With the feeling of competition and constant pressure to advance your career, taking a break can be easier said than done. Research shows that taking breaks is beneficial to your productivity, by reducing stress through reset and recovery. In order to prevent burnout and improve creativity and focus, we need to take time out of our day for self-care and exploring our personal creative interests.

With a passion for photography and food, Deborah began her food Instagram journey in 2019. Her account has grown to over 2,000 followers, however she does not focus on the numbers, she highlighted “It’s important to love what you do and be consistent. These two principles have taken me to where I am today.”

“I contemplated launching my Instagram food account for some months since I was worried about what people would think of it. I eventually mustered up the courage and it’s been one of the best decisions I ever made.”

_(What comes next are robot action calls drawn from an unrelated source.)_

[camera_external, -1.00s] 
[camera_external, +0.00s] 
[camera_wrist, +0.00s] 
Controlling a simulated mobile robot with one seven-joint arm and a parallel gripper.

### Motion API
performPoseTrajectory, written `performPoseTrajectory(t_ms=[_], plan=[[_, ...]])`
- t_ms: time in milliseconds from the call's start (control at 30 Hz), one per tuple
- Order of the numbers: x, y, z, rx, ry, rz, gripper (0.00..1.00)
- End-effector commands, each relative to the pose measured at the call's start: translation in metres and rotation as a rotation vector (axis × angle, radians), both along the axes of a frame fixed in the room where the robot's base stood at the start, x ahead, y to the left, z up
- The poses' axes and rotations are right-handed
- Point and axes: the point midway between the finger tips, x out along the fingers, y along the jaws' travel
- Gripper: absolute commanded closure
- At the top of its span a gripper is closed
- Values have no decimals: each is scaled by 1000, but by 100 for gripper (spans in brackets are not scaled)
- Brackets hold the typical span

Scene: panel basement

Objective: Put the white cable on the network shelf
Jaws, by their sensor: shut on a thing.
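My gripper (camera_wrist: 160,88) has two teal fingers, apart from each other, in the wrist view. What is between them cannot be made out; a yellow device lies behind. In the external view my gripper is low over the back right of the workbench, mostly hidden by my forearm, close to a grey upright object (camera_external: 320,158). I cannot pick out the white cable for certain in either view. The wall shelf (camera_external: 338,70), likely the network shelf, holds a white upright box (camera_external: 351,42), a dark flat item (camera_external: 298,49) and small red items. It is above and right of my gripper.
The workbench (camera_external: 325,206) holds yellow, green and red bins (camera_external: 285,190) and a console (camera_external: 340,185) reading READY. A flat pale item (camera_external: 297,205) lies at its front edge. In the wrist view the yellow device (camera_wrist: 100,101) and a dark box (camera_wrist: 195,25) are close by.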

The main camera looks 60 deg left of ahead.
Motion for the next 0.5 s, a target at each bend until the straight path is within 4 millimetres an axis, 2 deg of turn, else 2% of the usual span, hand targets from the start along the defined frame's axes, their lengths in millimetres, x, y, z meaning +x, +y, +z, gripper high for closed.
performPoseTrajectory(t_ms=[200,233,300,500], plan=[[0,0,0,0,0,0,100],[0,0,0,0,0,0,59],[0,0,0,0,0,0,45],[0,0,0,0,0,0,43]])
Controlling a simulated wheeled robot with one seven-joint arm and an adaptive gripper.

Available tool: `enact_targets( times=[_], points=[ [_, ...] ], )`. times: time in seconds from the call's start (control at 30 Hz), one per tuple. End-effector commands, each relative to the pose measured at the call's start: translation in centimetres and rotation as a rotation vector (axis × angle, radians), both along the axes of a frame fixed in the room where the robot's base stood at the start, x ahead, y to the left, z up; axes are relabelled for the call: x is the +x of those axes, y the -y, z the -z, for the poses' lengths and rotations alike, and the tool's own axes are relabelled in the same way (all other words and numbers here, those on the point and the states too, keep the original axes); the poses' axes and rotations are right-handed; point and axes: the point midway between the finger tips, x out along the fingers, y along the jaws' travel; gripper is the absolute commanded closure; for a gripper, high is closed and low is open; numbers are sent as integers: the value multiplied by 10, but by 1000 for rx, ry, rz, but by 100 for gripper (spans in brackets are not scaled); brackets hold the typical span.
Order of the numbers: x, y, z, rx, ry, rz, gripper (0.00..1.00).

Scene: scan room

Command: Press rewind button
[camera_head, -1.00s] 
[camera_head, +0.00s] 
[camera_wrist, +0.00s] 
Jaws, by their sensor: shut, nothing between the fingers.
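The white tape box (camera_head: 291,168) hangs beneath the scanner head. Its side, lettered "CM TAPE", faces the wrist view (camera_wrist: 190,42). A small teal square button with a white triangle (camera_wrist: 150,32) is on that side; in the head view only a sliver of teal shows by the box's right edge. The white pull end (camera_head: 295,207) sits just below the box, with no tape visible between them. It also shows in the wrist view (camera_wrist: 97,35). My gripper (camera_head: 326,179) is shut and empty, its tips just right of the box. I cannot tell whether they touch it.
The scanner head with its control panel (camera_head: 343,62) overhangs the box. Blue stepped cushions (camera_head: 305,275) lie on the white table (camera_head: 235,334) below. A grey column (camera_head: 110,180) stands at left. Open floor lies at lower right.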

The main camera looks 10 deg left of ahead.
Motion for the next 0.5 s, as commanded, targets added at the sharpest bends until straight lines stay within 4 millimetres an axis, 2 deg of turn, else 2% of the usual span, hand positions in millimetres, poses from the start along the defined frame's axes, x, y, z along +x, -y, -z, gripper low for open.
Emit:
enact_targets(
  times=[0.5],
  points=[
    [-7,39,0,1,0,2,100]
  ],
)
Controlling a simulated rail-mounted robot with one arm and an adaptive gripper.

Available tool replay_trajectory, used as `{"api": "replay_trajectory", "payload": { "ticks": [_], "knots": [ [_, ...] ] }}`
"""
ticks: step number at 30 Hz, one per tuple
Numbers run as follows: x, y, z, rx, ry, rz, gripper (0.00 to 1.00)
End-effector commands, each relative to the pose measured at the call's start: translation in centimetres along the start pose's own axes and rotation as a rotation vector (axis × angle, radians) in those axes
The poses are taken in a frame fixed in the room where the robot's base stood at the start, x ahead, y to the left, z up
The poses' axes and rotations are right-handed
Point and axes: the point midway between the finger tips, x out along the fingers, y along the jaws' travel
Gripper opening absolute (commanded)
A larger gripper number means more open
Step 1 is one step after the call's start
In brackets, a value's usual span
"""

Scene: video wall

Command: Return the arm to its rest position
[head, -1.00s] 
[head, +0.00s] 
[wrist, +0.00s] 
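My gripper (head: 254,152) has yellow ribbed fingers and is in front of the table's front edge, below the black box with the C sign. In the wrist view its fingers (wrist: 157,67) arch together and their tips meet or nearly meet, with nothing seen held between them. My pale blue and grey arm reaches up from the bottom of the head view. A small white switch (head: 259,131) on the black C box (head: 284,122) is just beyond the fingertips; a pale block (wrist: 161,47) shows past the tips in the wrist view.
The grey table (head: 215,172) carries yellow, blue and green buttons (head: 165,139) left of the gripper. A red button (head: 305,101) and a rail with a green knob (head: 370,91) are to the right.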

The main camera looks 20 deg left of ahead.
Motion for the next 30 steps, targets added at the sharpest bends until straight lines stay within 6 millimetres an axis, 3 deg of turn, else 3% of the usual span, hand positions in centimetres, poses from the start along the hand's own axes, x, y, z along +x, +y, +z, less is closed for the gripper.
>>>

Deborah believes “becoming a foodie blogger/influencer means that the content I put out makes an impact on others so I’m cautious of what I post making sure it provides value and is positive. I love what I do as it is my creative outlet and lets me experiment as a creative.” 

It is clear that Deborah’s hobbies help to fulfil her passion for self-expression, love for food, and create a well-rounded lifestyle, while also providing her with new learning opportunities. 

“I’ve grown a lot as a content creator and developed skills I never thought I would” explains Deborah. “I’ve become more confident in my skills and a more active learner. I encourage anyone to pursue their passions and interests outside of work as it helps you gain new skills and adds excitement to your day to day.”